Stelter ha chiesto ai suoi interlocutori perché ci sia un aumento esponenziale degli sharing di questi canali. E tutti sono partiti dal fatto che il paese è diviso e che spetta ai repubblicani il merito di avere sostenuto e dato peso a un personaggio come Trump che in questi anni ha fatto emergere realtà alternative a quella vera e ha reso ammissibili, dando loro uno statuto di verità, le menzogne.

Tutti i partecipanti hanno inoltre convenuto che i media danno alla gente quello che si vuole sentire dire. Ma che bisogna assolutamente invertire questa tendenza. È arrivato il momento di ristabilire sul piano giornalistico un’etica professionale che si è perduta negli anni, anche se tutti hanno rilevato che i social media certo non aiutano in questo compito. C’è inoltre la necessità di dare nuova enfasi ai giornalisti locali e al giornalismo di inchiesta, alla figura di quell’investigative reporter che molti proprietari di reti tv e di giornali hanno smesso di sostenere perché troppo costosi.
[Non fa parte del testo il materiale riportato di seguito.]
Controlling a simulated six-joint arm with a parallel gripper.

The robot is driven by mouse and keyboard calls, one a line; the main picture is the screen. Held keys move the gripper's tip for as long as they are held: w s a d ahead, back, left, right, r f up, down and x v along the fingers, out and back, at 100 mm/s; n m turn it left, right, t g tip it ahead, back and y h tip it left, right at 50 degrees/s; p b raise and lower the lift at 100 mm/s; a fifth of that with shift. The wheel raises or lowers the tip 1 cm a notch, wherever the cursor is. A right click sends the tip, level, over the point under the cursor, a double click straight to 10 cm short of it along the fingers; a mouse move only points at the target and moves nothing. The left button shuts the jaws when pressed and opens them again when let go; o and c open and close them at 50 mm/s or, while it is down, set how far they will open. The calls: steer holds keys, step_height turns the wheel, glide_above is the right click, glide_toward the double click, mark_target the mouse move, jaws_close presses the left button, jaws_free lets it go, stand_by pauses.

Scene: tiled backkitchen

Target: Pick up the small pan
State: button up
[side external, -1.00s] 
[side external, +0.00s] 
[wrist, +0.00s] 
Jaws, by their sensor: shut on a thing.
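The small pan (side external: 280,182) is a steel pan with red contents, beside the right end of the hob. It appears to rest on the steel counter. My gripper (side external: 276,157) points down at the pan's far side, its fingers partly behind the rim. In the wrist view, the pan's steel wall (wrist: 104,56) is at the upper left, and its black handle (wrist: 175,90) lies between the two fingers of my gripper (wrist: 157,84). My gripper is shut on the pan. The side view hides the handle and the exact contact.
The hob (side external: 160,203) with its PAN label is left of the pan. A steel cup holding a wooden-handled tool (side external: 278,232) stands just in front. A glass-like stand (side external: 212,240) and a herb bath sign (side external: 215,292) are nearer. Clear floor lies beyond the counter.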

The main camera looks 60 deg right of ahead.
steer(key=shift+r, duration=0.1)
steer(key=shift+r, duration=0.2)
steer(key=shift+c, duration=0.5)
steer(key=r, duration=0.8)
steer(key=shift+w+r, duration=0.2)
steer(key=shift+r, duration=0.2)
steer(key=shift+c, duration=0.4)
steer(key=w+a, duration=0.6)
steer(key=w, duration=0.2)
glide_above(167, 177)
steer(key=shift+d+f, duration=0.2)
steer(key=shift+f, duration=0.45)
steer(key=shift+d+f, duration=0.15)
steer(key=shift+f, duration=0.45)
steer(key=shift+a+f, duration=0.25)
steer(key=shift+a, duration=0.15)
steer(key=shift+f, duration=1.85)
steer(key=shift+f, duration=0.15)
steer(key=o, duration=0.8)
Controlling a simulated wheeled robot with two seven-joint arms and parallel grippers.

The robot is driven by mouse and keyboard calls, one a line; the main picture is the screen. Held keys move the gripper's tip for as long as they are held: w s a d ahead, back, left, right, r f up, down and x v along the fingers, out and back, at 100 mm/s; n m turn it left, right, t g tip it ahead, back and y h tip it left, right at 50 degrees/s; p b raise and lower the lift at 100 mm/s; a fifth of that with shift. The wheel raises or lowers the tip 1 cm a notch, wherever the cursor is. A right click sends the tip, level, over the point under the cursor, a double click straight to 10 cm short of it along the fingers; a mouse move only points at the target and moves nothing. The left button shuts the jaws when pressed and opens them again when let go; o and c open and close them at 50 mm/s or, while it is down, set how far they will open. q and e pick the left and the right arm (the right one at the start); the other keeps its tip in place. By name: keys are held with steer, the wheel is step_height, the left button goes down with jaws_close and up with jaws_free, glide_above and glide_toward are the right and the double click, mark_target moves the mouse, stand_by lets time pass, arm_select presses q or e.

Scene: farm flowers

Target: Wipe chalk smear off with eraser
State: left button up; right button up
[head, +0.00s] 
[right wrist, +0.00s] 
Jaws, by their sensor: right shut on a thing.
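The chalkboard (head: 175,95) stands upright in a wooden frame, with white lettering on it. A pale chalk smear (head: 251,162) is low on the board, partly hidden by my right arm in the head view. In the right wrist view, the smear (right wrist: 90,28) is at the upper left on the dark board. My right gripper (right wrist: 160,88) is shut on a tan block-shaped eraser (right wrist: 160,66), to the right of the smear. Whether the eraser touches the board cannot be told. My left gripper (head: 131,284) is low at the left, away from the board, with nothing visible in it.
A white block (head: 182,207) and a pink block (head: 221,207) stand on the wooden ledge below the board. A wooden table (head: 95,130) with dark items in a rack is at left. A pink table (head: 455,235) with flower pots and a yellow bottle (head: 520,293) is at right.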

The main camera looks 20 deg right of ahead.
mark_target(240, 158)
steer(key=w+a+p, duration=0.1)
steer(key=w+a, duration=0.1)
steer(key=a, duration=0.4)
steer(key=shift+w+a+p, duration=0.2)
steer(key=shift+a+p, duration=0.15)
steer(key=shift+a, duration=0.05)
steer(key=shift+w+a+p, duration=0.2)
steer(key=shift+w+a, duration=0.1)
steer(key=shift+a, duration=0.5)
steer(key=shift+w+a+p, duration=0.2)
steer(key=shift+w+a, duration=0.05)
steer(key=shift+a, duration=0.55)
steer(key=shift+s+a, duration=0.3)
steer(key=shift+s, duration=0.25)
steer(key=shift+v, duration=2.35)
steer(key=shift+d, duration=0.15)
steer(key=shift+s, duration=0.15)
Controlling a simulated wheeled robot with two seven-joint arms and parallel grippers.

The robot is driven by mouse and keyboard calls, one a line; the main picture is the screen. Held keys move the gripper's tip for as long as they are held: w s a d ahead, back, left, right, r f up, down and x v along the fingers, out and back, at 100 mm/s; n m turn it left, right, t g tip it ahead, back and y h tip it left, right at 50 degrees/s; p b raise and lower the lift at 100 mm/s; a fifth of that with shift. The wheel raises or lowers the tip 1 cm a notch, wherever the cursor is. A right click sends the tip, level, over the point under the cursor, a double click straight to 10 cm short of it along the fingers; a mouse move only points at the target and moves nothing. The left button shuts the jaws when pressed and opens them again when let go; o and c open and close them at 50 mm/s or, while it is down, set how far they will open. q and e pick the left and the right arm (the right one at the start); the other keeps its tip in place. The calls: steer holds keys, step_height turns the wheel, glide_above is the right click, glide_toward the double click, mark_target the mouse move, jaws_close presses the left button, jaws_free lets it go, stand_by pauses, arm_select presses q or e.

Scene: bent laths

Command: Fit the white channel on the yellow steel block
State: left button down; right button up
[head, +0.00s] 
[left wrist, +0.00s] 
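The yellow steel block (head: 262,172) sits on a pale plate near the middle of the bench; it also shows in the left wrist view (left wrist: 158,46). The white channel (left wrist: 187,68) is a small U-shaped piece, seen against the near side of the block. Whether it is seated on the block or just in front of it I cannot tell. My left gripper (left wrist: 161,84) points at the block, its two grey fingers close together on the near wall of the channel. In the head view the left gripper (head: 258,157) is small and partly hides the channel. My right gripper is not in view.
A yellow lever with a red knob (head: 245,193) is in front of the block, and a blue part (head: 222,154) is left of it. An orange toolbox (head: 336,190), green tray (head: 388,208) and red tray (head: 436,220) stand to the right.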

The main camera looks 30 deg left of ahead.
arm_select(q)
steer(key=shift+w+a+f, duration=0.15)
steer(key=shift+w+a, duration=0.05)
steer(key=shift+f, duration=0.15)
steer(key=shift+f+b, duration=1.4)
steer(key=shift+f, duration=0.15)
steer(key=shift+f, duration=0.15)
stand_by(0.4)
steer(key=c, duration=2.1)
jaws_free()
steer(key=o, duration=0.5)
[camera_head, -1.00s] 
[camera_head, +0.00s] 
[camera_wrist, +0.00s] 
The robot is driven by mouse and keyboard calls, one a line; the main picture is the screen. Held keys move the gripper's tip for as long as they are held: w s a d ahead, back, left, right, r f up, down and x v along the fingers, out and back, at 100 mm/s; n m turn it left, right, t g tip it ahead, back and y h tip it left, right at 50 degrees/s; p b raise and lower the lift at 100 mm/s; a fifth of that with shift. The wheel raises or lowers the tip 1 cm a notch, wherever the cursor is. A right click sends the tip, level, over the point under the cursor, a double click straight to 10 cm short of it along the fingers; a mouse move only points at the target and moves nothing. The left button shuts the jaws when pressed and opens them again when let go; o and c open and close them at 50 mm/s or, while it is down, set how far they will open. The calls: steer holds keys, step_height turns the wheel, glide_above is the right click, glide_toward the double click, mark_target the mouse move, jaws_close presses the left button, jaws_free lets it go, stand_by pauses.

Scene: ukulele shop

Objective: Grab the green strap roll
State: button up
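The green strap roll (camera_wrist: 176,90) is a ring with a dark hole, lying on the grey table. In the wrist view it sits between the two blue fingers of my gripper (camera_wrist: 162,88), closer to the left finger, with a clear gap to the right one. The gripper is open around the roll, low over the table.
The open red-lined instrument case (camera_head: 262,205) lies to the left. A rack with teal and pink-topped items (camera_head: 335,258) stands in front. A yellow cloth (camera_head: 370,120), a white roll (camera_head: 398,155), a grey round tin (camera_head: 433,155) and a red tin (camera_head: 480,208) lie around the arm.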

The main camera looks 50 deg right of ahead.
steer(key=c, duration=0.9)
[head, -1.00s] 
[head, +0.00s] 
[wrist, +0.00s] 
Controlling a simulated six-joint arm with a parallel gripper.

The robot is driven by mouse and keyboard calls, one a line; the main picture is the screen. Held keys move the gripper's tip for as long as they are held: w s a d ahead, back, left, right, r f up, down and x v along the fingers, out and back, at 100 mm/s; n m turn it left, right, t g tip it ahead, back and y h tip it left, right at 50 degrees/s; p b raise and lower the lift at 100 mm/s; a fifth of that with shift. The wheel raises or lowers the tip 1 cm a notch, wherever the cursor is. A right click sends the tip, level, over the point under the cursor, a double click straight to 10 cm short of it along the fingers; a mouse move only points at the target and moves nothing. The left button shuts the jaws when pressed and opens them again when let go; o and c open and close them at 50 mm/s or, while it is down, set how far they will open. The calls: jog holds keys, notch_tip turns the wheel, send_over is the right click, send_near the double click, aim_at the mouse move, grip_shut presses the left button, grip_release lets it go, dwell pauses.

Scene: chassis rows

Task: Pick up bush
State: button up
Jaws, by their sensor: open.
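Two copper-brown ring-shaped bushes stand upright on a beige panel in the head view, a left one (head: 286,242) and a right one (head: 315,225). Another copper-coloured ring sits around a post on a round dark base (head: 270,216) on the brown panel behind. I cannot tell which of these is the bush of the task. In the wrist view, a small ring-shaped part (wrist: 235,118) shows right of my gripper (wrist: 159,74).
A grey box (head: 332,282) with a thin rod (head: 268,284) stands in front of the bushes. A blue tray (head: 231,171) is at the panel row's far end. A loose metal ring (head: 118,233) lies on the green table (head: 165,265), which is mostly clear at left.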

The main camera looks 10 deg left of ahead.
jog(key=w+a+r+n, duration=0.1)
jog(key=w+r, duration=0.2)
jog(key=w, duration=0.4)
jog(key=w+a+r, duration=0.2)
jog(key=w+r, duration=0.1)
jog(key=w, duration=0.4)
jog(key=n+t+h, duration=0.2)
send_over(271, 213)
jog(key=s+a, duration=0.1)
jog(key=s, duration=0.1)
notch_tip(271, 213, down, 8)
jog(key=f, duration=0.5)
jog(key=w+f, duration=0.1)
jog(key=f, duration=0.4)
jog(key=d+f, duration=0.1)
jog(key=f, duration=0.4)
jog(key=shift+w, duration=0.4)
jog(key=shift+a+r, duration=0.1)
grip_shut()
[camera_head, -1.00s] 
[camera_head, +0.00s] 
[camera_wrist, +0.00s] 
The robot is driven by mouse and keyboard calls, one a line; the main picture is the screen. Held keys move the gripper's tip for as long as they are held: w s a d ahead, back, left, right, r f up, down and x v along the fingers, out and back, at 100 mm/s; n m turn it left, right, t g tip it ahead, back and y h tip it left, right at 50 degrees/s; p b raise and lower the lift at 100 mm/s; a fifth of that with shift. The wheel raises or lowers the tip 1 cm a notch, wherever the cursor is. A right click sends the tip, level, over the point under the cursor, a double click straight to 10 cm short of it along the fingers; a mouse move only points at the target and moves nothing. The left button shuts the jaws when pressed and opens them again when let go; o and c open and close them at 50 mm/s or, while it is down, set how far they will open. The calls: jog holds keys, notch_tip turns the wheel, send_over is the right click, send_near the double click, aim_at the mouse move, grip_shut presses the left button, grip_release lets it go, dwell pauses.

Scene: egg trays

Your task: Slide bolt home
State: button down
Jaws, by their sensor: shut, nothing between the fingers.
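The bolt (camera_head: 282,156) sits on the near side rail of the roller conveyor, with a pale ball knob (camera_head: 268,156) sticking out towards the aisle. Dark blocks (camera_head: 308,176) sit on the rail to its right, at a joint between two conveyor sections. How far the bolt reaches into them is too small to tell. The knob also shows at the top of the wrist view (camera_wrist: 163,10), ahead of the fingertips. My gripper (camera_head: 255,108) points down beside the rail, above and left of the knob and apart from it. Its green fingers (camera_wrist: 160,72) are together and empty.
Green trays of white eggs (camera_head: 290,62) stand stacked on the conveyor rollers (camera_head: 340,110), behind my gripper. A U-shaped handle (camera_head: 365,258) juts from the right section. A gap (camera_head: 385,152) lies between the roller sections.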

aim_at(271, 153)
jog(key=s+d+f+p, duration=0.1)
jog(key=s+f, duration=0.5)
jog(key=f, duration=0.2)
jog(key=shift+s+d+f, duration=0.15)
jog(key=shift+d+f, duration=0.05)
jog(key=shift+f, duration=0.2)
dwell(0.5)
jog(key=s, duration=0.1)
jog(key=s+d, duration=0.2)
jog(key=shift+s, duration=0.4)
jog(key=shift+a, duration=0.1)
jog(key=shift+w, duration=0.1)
Il loro lavoro spesso infatti si protrae per mesi, si basa sulle fonti e costruisce giorno per giorno dei casi che non smentiscono i fatti reali e non li contraffanno. Non sarà certo la soluzione di tutti i problemi che ormai ci sono e sono destinati a rimanere, ma certamente costituirà un passo in avanti per ristabilire il ruolo della realtà dei fatti e non invece quella di una alternativa basata su costruzioni arbitrarie.